=== EXERCISE INSTRUCTIONS ===
Copy only the lines from the one containing "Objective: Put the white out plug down" through the final line of the records below, exactly as written, with no pictures.

=== ITEMS ===
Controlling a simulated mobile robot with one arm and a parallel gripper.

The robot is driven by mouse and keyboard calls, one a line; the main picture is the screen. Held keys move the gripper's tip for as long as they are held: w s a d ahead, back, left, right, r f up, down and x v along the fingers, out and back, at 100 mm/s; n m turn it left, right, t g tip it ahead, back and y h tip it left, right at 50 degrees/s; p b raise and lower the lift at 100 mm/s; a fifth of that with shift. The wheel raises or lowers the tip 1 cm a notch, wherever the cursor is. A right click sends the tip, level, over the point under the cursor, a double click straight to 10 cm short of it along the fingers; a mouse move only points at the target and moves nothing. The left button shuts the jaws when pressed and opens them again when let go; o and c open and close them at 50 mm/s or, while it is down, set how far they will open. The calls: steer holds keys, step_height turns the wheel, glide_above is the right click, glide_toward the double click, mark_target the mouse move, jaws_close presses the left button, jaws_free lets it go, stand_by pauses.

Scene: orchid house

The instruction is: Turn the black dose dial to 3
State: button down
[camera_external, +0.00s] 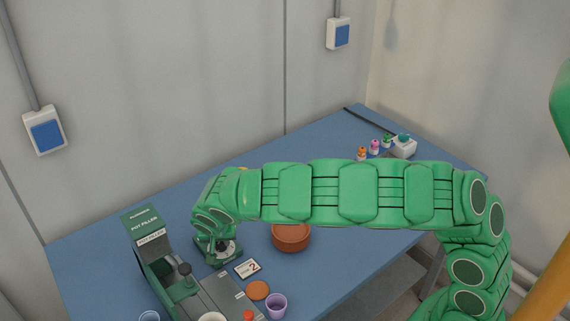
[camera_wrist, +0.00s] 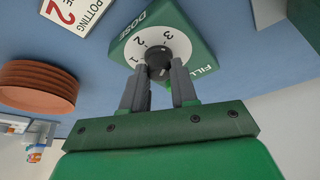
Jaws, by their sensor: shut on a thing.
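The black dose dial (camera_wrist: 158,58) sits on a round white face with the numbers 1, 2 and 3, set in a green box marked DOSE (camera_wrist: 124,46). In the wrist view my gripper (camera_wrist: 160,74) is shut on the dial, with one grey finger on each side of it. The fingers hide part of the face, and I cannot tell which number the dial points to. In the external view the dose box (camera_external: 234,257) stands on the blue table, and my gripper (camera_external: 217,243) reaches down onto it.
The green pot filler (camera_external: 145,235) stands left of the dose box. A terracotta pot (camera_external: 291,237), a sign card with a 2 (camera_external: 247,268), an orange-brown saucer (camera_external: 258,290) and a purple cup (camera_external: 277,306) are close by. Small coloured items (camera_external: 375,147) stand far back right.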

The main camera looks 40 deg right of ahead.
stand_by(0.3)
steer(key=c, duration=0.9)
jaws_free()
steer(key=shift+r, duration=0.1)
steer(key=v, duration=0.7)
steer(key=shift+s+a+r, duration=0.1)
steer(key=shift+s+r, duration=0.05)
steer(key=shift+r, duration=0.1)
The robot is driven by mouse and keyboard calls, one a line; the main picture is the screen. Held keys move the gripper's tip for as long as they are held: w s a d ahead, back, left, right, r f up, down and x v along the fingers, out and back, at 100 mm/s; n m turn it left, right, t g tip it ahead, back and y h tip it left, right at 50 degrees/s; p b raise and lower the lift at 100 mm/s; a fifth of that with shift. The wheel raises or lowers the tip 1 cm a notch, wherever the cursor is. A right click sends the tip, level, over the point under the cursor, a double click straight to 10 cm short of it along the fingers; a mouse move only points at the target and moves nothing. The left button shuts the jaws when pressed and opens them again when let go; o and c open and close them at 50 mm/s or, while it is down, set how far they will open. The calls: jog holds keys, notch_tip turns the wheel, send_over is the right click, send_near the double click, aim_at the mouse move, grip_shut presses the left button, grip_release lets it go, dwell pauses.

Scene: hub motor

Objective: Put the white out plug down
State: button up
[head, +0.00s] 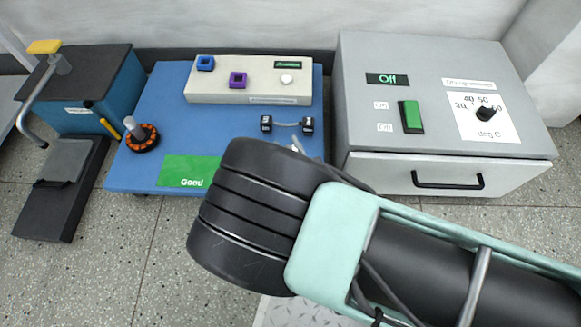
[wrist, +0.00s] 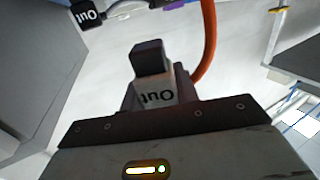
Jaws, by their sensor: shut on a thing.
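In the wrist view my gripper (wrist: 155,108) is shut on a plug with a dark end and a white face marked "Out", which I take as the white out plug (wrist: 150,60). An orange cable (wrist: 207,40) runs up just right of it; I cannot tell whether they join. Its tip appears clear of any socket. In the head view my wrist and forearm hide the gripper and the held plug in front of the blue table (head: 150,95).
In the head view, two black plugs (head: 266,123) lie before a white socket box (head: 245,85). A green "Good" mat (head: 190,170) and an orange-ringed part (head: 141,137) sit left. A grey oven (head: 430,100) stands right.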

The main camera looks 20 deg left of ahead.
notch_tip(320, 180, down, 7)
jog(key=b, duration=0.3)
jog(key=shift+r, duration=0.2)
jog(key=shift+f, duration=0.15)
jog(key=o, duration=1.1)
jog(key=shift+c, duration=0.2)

=== RESPONSE BELOW ===
Objective: Put the white out plug down
State: button up
[head, +0.00s] 
[wrist, +0.00s] 
Jaws, by their sensor: shut on a thing.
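In the wrist view my gripper (wrist: 155,108) is shut on a plug with a dark end and a white face marked "Out", which I take as the white out plug (wrist: 150,60). An orange cable (wrist: 207,40) runs up just right of it; I cannot tell whether they join. Its tip appears clear of any socket. In the head view my wrist and forearm hide the gripper and the held plug in front of the blue table (head: 150,95).
In the head view, two black plugs (head: 266,123) lie before a white socket box (head: 245,85). A green "Good" mat (head: 190,170) and an orange-ringed part (head: 141,137) sit left. A grey oven (head: 430,100) stands right.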

The main camera looks 20 deg left of ahead.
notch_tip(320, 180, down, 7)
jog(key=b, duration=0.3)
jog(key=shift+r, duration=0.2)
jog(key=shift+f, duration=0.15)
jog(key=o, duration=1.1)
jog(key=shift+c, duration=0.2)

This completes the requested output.